На ухаживание Пушкина за барышнями Прасковья Александровна смотрела сквозь пальцы: оно не имело серьезного оттенка и, пожалуй, было для нее даже удобно, потому что отчасти маскировало ее собственные отношения с Пушкиным. Дела приняли гораздо менее выгодный для нее оборот летом 1825 года, когда произошло событие, очень заметное в любовной биографии Пушкина: в Тригорское приехала хорошенькая племянница Прасковьи Александровны, нестрогая нравом жена старого генерала Анна Петровна Керн. Перипетии романа, разыгравшегося между ней и Пушкиным, увлекли бы нас далеко от темы. Ограничимся тем, что отметим: это была опасная соперница. Анна Петровна и не была склонна тотчас ответить на чувства поэта полной взаимностью (ее любовное внимание было скорее привлечено кузеном — Алексеем Вульфом), но Пушкин явно охвачен был приступом настоящей любви, и Прасковья Александровна решилась на интервенцию: она стремительно собралась на морские купания в Ригу, куда и увезла вместе со своими дочерьми — соблазнительную племянницу, благо муж ее находился в Риге. Этот отъезд подал повод к сложнейшему и любопытнейшему ‘роману в письмах’, разыгравшемуся между Пушкиным, Керн, Осиповой и Анной Николаевной. Одно из писем, предназначавшихся для Керн, Пушкин по ошибке вложил в конверт, адресованный Прасковье Александровне. Та уничтожила письмо, не показав его племяннице. Керн узнала об этом и написала Вульфу, что презирает его мать. Осипова, в свою очередь, узнала об этом. Фраза произвела ‘дьявольский эффект’. Между теткой и племянницей разразилась открытая ссора. Прасковья Александровна вернулась в Тригорское, и вслед за тем Пушкин перестал писать к Керн: ‘из уважения к тетушке’, по осторожному и двусмысленному выражению Анны Петровны.

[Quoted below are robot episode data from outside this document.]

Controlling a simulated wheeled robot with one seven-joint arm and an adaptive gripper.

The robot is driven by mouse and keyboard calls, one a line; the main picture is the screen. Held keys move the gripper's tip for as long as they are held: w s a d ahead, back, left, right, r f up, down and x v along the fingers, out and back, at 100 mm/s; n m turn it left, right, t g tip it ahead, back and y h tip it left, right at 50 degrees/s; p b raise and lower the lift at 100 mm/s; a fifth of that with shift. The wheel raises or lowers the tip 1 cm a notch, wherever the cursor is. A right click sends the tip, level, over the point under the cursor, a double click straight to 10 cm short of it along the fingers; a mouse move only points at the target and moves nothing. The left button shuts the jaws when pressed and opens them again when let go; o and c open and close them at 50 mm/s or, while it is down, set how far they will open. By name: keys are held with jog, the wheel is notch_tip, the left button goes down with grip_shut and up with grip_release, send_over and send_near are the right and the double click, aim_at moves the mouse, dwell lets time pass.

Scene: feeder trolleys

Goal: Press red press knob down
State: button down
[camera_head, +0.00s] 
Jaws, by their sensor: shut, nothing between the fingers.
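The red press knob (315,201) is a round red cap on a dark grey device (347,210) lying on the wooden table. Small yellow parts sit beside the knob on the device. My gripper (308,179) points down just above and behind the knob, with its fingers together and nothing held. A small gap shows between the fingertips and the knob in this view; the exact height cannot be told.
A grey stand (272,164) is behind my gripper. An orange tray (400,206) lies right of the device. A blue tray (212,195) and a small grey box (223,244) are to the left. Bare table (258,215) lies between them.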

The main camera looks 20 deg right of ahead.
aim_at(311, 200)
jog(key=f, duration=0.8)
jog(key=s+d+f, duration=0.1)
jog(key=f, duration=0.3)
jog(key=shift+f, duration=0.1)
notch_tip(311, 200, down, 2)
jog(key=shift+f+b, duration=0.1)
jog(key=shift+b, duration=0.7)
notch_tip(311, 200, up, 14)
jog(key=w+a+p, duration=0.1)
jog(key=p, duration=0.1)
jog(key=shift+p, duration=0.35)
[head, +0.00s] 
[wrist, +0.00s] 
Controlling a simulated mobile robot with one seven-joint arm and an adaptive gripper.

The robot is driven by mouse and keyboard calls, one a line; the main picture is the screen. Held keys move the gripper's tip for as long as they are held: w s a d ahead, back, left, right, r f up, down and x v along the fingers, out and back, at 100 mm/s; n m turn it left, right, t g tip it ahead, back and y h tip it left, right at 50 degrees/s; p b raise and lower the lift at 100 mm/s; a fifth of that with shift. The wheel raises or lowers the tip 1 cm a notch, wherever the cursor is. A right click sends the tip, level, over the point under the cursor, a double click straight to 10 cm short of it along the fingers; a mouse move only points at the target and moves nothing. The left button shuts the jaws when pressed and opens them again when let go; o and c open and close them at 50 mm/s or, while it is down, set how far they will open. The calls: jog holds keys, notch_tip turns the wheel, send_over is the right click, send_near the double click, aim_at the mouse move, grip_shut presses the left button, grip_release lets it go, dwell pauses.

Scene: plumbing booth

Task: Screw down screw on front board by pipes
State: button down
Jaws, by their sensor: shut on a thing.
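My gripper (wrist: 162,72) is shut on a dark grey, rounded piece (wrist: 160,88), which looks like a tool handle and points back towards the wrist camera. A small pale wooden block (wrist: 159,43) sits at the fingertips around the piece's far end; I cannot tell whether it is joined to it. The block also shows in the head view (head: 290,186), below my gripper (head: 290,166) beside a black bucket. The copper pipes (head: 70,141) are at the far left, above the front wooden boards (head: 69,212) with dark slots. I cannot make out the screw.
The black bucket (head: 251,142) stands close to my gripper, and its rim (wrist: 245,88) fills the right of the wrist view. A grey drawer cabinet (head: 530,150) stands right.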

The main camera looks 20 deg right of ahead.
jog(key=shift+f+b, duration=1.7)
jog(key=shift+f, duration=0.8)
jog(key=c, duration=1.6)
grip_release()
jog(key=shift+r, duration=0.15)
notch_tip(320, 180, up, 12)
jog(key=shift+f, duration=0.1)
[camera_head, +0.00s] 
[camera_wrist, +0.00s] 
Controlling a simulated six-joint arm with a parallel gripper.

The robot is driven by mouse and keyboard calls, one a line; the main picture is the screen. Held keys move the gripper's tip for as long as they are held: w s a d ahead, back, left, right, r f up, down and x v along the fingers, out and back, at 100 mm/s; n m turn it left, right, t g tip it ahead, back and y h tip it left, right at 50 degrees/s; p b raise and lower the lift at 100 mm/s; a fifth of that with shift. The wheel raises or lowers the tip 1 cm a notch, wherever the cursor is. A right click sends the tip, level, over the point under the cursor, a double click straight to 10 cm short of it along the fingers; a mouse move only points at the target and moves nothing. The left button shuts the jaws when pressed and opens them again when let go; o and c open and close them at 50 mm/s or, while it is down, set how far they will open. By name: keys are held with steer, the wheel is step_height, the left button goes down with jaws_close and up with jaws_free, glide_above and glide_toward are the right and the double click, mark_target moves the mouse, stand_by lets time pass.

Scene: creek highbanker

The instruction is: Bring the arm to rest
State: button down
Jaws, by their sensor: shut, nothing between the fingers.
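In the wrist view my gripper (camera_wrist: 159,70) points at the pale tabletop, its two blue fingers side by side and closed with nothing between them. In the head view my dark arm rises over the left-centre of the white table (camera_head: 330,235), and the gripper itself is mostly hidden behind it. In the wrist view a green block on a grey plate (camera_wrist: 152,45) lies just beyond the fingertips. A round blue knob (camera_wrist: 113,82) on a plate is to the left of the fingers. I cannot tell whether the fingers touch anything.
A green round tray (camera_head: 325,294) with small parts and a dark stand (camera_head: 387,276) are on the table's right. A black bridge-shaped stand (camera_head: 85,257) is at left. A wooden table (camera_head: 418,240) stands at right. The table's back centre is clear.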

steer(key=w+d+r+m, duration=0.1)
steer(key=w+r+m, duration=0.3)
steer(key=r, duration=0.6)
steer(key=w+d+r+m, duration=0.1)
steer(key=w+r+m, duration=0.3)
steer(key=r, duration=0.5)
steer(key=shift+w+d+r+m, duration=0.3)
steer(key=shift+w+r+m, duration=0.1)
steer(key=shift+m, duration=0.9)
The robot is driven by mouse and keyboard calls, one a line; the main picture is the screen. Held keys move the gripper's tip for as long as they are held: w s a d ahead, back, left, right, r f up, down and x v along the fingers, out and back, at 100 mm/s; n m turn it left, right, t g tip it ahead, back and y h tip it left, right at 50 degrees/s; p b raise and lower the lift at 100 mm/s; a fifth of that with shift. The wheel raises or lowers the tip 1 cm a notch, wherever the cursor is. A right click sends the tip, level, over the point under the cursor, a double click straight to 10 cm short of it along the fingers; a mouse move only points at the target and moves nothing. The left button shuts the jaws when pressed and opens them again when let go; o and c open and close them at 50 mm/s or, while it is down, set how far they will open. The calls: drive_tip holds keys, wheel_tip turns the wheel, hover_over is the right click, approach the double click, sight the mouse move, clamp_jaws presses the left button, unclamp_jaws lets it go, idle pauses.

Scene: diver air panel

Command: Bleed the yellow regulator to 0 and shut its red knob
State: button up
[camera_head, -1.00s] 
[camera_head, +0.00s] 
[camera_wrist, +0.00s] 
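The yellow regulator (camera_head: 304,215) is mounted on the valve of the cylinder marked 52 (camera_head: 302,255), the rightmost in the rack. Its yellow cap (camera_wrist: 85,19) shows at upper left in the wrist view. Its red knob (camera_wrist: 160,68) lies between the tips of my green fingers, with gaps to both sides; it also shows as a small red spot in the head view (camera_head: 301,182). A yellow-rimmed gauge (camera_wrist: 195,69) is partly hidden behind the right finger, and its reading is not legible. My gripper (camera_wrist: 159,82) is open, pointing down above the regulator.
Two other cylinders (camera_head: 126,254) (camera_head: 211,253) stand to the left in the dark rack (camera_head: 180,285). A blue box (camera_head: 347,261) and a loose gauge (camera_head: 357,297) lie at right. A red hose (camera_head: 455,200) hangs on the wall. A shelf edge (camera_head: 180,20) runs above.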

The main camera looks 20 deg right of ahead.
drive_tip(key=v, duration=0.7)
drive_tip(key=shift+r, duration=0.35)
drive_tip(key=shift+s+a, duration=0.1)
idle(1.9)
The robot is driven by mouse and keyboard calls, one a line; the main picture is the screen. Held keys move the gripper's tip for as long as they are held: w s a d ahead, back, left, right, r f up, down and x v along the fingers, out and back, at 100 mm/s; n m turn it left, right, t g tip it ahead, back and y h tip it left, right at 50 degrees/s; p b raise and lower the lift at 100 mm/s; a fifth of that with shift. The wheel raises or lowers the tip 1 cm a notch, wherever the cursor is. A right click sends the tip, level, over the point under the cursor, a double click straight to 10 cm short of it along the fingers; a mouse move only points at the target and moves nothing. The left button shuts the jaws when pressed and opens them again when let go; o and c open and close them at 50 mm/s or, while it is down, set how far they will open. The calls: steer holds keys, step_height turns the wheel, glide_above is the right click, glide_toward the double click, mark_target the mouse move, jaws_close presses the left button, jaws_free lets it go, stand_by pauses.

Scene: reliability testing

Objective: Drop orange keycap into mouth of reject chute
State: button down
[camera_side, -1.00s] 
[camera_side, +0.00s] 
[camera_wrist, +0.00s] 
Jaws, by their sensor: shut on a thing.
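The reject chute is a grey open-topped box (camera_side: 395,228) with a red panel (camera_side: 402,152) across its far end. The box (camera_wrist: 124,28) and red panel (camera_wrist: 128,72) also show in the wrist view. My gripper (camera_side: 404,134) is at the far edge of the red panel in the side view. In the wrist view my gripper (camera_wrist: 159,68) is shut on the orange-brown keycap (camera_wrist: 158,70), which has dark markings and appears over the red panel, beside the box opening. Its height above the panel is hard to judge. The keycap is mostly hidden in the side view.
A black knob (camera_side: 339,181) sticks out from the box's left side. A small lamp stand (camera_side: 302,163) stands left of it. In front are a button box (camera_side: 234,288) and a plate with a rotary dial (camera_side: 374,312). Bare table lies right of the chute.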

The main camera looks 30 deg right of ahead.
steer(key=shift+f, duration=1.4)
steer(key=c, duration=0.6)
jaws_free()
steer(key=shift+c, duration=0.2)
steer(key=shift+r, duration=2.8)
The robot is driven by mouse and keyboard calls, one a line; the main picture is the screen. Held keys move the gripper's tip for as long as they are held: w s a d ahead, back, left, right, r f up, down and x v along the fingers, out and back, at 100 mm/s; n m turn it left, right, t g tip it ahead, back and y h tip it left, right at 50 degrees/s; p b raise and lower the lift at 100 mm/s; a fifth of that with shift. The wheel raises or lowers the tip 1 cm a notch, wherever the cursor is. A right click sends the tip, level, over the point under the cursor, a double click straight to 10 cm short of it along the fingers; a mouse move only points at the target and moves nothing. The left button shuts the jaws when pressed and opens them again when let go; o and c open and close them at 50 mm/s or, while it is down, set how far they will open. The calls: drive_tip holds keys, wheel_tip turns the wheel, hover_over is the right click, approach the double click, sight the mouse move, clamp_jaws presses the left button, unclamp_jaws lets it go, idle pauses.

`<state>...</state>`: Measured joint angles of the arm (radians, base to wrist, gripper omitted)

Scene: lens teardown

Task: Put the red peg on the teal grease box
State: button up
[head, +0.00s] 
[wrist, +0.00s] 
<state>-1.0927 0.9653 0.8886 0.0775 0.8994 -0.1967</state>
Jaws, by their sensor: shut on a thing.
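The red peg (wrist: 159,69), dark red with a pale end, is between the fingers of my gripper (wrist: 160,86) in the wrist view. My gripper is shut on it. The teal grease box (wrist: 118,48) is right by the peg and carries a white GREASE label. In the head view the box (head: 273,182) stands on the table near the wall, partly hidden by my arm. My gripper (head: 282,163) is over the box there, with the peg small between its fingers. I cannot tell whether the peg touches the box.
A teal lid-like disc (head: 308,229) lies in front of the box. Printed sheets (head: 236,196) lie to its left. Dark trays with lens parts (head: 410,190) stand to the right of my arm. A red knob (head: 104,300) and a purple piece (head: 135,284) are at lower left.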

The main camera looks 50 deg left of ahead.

Поздней осенью генерал Керн самолично привез супругу в Тригорское, чтобы помирить ее с Осиповой. Примирение состоялось в довольно мелодраматических тонах. Погостив недолго, Керны уехали. За время их пребывания в Тригорском Пушкин познакомился (и не поладил) с генералом, а чувства его к генеральше, кажется, начали остывать. Вскоре после того Анна Петровна прислала ему в подарок новое издание Байрона, а он написал ей последнее из своих любовных писем. В Тригорском восстановился мир, Пушкин посвятил Прасковье Александровне стихи, во всех отношениях подходящие к случаю:
Цветы последние милей
Роскошных первенцев полей — и т. д.
Прасковья Александровна обрела покой, который, однако же, оказался непродолжителен. Судьба готовила ей новое испытание. Анна Николаевна с раннего детства была подругой Анны Петровны Керн. О любви Пушкина к Керн она знала: самая переписка отчасти шла через нее. Вся их любовная история чрезвычайно ее занимала: настолько, что заглушала в ней даже ревность. Но лишь только эта история кончилась, Анна Николаевна, быть может, именно ею и возбужденная окончательно, вдруг дала полную волю собственным своим чувствам. Начало 1826 г. ознаменовалось бурною вспышкой ее любви к Пушкину. По-видимому, не изменив своего к ней насмешливого отношения, Пушкин ей подал повод на что-то надеяться и даже почувствовать какие-то на него права. Несомненно, дело не обошлось без поцелуев и шалостей, доводивших чувствительную девицу до самозабвения. В конце февраля Прасковья Александровна почла за благо увезти дочь в другое свое имение, в Малинники, Тверской губернии. Весьма примечательно, что ни сама Анна Николаевна, ни Керн, теперь ставшая поверенною ее тайн, нисколько не сомневались, что Прасковья Александровна действовала не по какой иной причине, как именно из ревности. Из своего заточения Анна Николаевна писала Пушкину длиннейшие письма, исполненные страсти, кокетства, отчаяния и жеманства. Она была так наивна, что пыталась даже вызвать ревность с его стороны. С ответами он не торопился. Так, на ее письмо от 20 апреля отвечал он лишь в конце мая,— отчасти, может быть, потому, что в это время занят был хлопотами особого рода: отправлял из Михайловского крепостную девушку, которую ‘неосторожно обрюхатил’.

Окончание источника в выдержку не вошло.